→ **What is required**
From the line with "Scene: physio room" through the final line, transcribe the material below character for character; include no other lines.

|---|

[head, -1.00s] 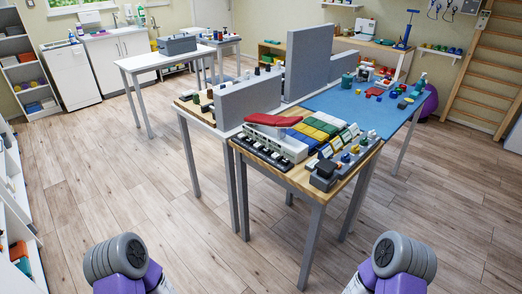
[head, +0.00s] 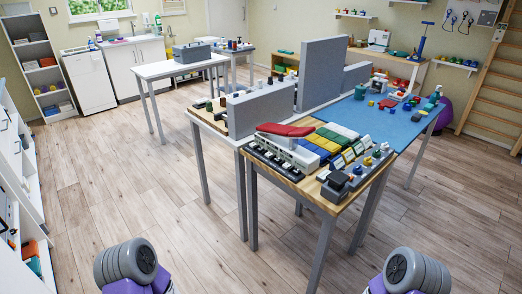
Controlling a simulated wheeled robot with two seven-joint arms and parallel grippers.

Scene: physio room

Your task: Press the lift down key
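Ahead of me stands a wooden-topped table (head: 331,203) crowded with control devices. A long device with a row of dark keys (head: 275,163) lies along its front left edge. A white unit with a red padded top (head: 285,130) stands behind it. A grey control block with a dark knob (head: 337,182) sits at the near right corner. I cannot tell which key is the lift down key; labels are too small to read. Neither gripper is in view.
Blue, yellow, green and white blocks (head: 325,142) fill the table's middle. Grey upright panels (head: 322,62) and a blue mat (head: 385,122) with small objects lie behind. A white table (head: 163,70) stands further back left. The wooden floor (head: 150,190) between me and the tables is clear.

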|---|

→ **Task response**
Scene: physio room

Your task: Press the lift down key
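Ahead of me stands a wooden-topped table (head: 331,203) crowded with control devices. A long device with a row of dark keys (head: 275,163) lies along its front left edge. A white unit with a red padded top (head: 285,130) stands behind it. A grey control block with a dark knob (head: 337,182) sits at the near right corner. I cannot tell which key is the lift down key; labels are too small to read. Neither gripper is in view.
Blue, yellow, green and white blocks (head: 325,142) fill the table's middle. Grey upright panels (head: 322,62) and a blue mat (head: 385,122) with small objects lie behind. A white table (head: 163,70) stands further back left. The wooden floor (head: 150,190) between me and the tables is clear.

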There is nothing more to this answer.